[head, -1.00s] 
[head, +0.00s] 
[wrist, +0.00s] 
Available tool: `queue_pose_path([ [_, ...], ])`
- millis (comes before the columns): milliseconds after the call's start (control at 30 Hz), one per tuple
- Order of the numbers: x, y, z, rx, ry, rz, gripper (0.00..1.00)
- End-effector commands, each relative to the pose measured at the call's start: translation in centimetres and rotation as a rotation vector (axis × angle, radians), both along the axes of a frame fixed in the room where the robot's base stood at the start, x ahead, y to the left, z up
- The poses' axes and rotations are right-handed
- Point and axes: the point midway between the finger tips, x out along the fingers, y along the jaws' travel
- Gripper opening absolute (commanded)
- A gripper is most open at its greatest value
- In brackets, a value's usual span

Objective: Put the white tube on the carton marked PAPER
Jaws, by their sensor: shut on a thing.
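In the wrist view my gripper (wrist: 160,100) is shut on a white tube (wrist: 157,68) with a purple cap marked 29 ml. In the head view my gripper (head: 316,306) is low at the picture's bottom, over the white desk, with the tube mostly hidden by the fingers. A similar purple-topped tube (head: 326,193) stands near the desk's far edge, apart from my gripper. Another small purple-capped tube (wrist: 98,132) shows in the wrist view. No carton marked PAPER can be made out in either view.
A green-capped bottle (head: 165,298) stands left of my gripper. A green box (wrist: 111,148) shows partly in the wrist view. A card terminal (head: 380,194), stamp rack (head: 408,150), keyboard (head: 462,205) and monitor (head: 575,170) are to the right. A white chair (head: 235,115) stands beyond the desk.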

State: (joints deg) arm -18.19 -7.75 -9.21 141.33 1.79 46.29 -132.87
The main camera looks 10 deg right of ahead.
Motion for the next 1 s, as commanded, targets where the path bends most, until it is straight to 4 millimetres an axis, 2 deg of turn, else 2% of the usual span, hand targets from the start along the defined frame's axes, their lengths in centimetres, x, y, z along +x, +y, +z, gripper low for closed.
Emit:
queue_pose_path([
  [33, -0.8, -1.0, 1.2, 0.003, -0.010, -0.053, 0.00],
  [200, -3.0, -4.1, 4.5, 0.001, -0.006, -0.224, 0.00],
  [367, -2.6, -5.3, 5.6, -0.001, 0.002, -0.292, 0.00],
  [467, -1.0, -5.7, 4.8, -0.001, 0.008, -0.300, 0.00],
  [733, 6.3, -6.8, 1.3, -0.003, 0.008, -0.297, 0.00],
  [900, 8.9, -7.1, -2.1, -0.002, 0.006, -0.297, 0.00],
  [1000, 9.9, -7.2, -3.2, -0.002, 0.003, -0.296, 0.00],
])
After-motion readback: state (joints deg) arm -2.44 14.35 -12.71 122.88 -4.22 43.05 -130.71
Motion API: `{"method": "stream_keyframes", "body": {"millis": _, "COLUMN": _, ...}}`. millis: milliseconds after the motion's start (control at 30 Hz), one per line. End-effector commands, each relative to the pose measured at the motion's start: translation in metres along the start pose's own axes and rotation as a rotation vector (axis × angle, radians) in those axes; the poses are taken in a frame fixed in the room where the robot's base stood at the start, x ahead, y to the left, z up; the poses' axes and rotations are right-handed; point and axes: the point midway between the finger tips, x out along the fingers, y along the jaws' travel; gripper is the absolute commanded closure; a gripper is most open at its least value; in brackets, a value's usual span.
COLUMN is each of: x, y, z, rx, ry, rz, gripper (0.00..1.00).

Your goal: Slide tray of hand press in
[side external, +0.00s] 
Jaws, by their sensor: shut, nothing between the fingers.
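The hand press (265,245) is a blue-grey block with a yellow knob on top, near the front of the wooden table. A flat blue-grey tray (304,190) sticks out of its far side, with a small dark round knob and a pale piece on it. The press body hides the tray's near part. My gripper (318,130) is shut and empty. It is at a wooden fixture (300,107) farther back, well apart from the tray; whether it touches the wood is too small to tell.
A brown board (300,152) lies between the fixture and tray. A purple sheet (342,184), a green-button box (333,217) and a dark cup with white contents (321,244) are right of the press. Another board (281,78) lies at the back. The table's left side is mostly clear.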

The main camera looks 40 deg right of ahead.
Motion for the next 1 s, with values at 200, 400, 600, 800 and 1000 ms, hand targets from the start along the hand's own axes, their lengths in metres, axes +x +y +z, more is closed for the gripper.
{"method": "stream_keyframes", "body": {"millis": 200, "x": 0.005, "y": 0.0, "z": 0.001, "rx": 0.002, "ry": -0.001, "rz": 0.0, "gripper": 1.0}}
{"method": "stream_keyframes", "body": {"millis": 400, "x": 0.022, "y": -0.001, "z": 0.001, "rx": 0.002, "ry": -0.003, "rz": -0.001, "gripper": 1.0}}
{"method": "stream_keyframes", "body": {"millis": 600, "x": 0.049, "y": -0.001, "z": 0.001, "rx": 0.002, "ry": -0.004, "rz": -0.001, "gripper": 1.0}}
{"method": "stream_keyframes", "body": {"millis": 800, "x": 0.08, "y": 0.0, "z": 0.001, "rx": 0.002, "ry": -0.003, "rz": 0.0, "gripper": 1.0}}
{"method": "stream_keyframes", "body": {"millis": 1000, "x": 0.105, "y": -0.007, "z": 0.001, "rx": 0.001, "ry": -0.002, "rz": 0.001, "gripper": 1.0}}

----------------

*What you will do*. Please quote the data above in full, with no line missing.

*Reply*.
[head, -1.00s] 
[head, +0.00s] 
[wrist, +0.00s] 
Available tool: `queue_pose_path([ [_, ...], ])`
- millis (comes before the columns): milliseconds after the call's start (control at 30 Hz), one per tuple
- Order of the numbers: x, y, z, rx, ry, rz, gripper (0.00..1.00)
- End-effector commands, each relative to the pose measured at the call's start: translation in centimetres and rotation as a rotation vector (axis × angle, radians), both along the axes of a frame fixed in the room where the robot's base stood at the start, x ahead, y to the left, z up
- The poses' axes and rotations are right-handed
- Point and axes: the point midway between the finger tips, x out along the fingers, y along the jaws' travel
- Gripper opening absolute (commanded)
- A gripper is most open at its greatest value
- In brackets, a value's usual span

Objective: Put the white tube on the carton marked PAPER
Jaws, by their sensor: shut on a thing.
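In the wrist view my gripper (wrist: 160,100) is shut on a white tube (wrist: 157,68) with a purple cap marked 29 ml. In the head view my gripper (head: 316,306) is low at the picture's bottom, over the white desk, with the tube mostly hidden by the fingers. A similar purple-topped tube (head: 326,193) stands near the desk's far edge, apart from my gripper. Another small purple-capped tube (wrist: 98,132) shows in the wrist view. No carton marked PAPER can be made out in either view.
A green-capped bottle (head: 165,298) stands left of my gripper. A green box (wrist: 111,148) shows partly in the wrist view. A card terminal (head: 380,194), stamp rack (head: 408,150), keyboard (head: 462,205) and monitor (head: 575,170) are to the right. A white chair (head: 235,115) stands beyond the desk.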

State: (joints deg) arm -18.19 -7.75 -9.21 141.33 1.79 46.29 -132.87
The main camera looks 10 deg right of ahead.
Motion for the next 1 s, as commanded, targets where the path bends most, until it is straight to 4 millimetres an axis, 2 deg of turn, else 2% of the usual span, hand targets from the start along the defined frame's axes, their lengths in centimetres, x, y, z along +x, +y, +z, gripper low for closed.
Emit:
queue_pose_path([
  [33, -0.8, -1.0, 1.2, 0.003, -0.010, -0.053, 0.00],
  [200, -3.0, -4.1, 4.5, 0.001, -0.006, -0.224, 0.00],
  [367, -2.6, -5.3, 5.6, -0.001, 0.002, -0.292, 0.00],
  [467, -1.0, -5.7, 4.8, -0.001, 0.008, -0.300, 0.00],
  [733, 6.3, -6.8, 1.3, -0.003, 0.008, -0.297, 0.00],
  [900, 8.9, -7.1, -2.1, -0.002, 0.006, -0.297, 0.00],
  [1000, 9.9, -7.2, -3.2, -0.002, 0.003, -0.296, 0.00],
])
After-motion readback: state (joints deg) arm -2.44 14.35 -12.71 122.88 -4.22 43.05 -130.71
Motion API: `{"method": "stream_keyframes", "body": {"millis": _, "COLUMN": _, ...}}`. millis: milliseconds after the motion's start (control at 30 Hz), one per line. End-effector commands, each relative to the pose measured at the motion's start: translation in metres along the start pose's own axes and rotation as a rotation vector (axis × angle, radians) in those axes; the poses are taken in a frame fixed in the room where the robot's base stood at the start, x ahead, y to the left, z up; the poses' axes and rotations are right-handed; point and axes: the point midway between the finger tips, x out along the fingers, y along the jaws' travel; gripper is the absolute commanded closure; a gripper is most open at its least value; in brackets, a value's usual span.
COLUMN is each of: x, y, z, rx, ry, rz, gripper (0.00..1.00).

Your goal: Slide tray of hand press in
[side external, +0.00s] 
Jaws, by their sensor: shut, nothing between the fingers.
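The hand press (265,245) is a blue-grey block with a yellow knob on top, near the front of the wooden table. A flat blue-grey tray (304,190) sticks out of its far side, with a small dark round knob and a pale piece on it. The press body hides the tray's near part. My gripper (318,130) is shut and empty. It is at a wooden fixture (300,107) farther back, well apart from the tray; whether it touches the wood is too small to tell.
A brown board (300,152) lies between the fixture and tray. A purple sheet (342,184), a green-button box (333,217) and a dark cup with white contents (321,244) are right of the press. Another board (281,78) lies at the back. The table's left side is mostly clear.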

The main camera looks 40 deg right of ahead.
Motion for the next 1 s, with values at 200, 400, 600, 800 and 1000 ms, hand targets from the start along the hand's own axes, their lengths in metres, axes +x +y +z, more is closed for the gripper.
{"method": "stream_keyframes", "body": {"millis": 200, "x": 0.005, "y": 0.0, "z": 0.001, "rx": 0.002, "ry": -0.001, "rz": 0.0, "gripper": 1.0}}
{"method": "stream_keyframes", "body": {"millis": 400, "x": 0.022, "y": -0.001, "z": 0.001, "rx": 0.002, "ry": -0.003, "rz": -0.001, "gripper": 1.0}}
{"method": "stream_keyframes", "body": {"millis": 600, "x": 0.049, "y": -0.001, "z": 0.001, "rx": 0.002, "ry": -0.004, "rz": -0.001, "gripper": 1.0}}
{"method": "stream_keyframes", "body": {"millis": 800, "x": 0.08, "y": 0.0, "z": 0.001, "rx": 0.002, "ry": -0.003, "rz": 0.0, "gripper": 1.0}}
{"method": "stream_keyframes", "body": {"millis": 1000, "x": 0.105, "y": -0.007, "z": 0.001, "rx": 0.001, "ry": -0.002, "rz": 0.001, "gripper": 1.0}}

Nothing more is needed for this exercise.